Los códigos de cómo se llega a ser hombre cambiaron precisamente después de la llegada del punto. Se empezó a usar droga por montones. Algunos de los vendedores del punto probaban aquel suculento manjar y quedaban sometidos a su placer desconocido. Cuando el usuario regresaba de alguno de sus viajes, lo hacía con un aire de haber cruzado el océano Atlántico por encima de monstruos salvajes y asesinos pavoneando aquellas victorias mudas con los demás. El usuario ya no era de allí, se había ido para otro sitio más allá del tedio de ser joven en aquel lugar.

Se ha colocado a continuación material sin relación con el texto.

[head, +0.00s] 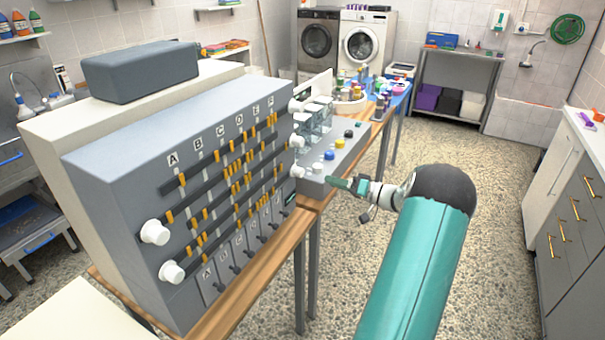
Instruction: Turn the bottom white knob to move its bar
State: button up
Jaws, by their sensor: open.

La cultura fue cediendo ante otra cosa que todavía pienso que los padres de aquella generación nunca entendieron. Sencillamente sus hijos ya no respondían a eso de que la letra entra con sangre, no estudiaban y comenzaron a retar el entendido de que se le pegaba porque era lo mejor para ellos. Los padres tampoco los forzaron demasiado a terminar la escuela, en parte porque la comodidad de los cupones crea una inercia física y mental con la que es imposible soñar.
Entrar y salir del vicio o de la cárcel era (y es) otra forma de bregar con la violencia vivida. Las humillaciones de un niño al que se le ignora cuando quiere ser curioso o se le pega cuando no obedece, se encarnan en el cuerpo de un joven que hace tiempo debió haberse defendido de tanta ignorancia. Porque la gente joven quiere saber, quiere vivir. Toda la energía de años contenida en pulsiones sin palabras, atrapadas en venas llenas de sangre y vida que ni la escuela ni la casa podían consolar, se derramaban felices en las oportunidades que brindaba la criminalidad. Se pasaba de un maltrato a otro.
Cuando se salía por fin del vicio, como lo hicieron Ibis y José, se había superado la Meca. Regresaban de ese viaje queriendo no volver, listos para ser padres, para ser adultos y trabajar en lo que hubiese. Se procuraba alejarse de aquella atrocidad para forjar la vida de siempre que les esperaba en el barrio, un lugar que provoca tanta hazaña en la juventud y tanta pasividad en la adultez.
Los hermanos Vega son hoy padres de dos hermosas niñas. El rito de pasaje quedó consumado.